Indictment vs. Jury Instructions: What Changed and Why It Matters

Indictment Charge

 Jason “intentionally caused the death … by shooting the victim through the mouth” under §13A-6-2. 

What the Jury Was Told It Could Convict On

 The court instructed jurors they could convict on a suicide theory: Jason “directed, instructed, and influenced” the victim to kill herself with a .44 magnum while he was present, and also offered reckless manslaughter and criminally negligent homicide on that suicide theory. 

Why This Breaks the Law

 

Different act, different mind-state: the indictment alleges a direct shooting with intent, while the instruction swapped in suicide with recklessness or negligence.
• No notice: the Sixth Amendment requires notice of the accusation so the defense can prepare. There was none for “causing a suicide.”
• Not a true lesser-included: a lesser-included offense must live inside the same act nucleus. Changing who pulled the trigger is not “included.”
• Constructive amendment: a jury charge cannot rewrite an indictment after evidence closes. Ala. R. Crim.

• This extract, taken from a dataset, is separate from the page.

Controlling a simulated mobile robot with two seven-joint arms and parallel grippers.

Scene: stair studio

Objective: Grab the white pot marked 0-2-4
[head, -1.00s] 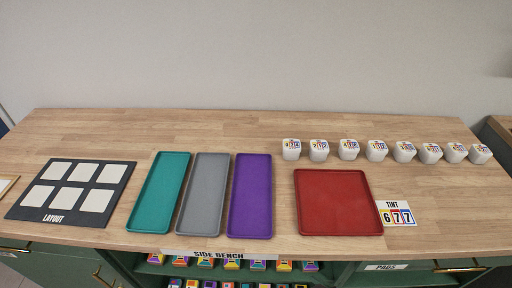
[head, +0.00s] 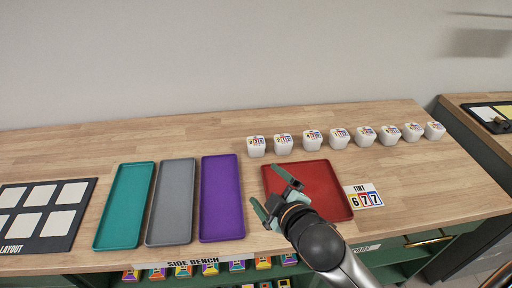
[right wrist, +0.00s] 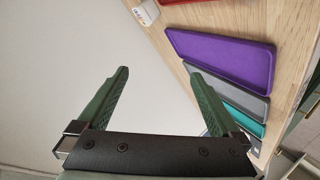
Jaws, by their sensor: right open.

P. 13.5 forbids adding a different offense or prejudicing substantial rights.
• Due process: you cannot convict on an uncharged, undefended theory. The verdict cannot stand.

Authorities to Check
• Alabama Rule of Criminal Procedure 13.5 on amendments and prejudice to substantial rights
• Included-offense doctrine and variance law in Alabama decisions applying the “no new element” rule to lesser-included instructions
• Sixth Amendment notice and Fourteenth Amendment due process cases reversing convictions for constructive amendments or fatal variances

Bottom Line
The grand jury charged murder by shooting. The jury was invited to convict on causing a suicide. Those are not the same case. The Constitution does not allow a conviction on a theory the People never returned and the defense never tried.

Sources and Citations

 

Alabama Procedural Law


  • Rule 13.5(c), Alabama Rules of Criminal Procedure —
    An indictment can be amended only if it does not charge a “different or additional offense” and does not prejudice the defendant’s substantial rights. Changing “shooting” to “causing a suicide” does both.
     
  • Rule 21.3, Alabama Rules of Criminal Procedure —
    Requires jury instructions to be confined to the charges properly before the court. A charge not supported by the indictment or evidence violates due process.
     

Key Alabama Cases


  • Ex parte Washington, 448 So.2d 404 (Ala. 1984) —
    Reversal where the trial court instructed the jury on a theory not included in the indictment. Held: the jury cannot convict on an offense not returned by the grand jury.
     
  • Hill v. State, 90 So.3d 826 (Ala. Crim. App. 2011) —
    Clarified that a variance between indictment and proof at trial is fatal when it changes the essential elements or prejudices the defendant’s defense.
     
  • Ex parte Hightower, 443 So.2d 1272 (Ala. 1983) —
    Held that “a conviction cannot rest upon a charge the defendant had no notice to defend.”
     
  • Ex parte Cole, 842 So.2d 605 (Ala. 2002) —
    Discussed how a lesser-included offense must be part of the same act nucleus; cannot add an element the greater charge does not contain.
     
  • Dunn v. State, 8 So.3d 981 (Ala. Crim. App. 2008) —
    Explained that the State’s proof must correspond to the charge, and a mid-trial shift in theory violates due process.
     
  • Ex parte Evers, 434 So.2d 813 (Ala. 1983) —
    Clarified the limits of jury instructions and emphasized that an indictment controls the permissible scope of conviction.
     

Constitutional Foundations


  • Sixth Amendment, U.S. Constitution —
    Guarantees that the accused “be informed of the nature and cause of the accusation.”
     
  • Fourteenth Amendment, U.S. Constitution —
    Extends due-process protections against conviction on uncharged or notice-deficient theories.
     
  • Blockburger v. United States, 284 U.S. 299 (1932) —
    Established the “same elements” test; one offense is not lesser-included if each requires proof of a fact the other does not.
     

Summary Citation Note:
These citations illustrate that Alabama and federal courts have long held that a conviction cannot stand when the State departs from the indictment after the close of evidence. The charge must remain the same in both fact and law.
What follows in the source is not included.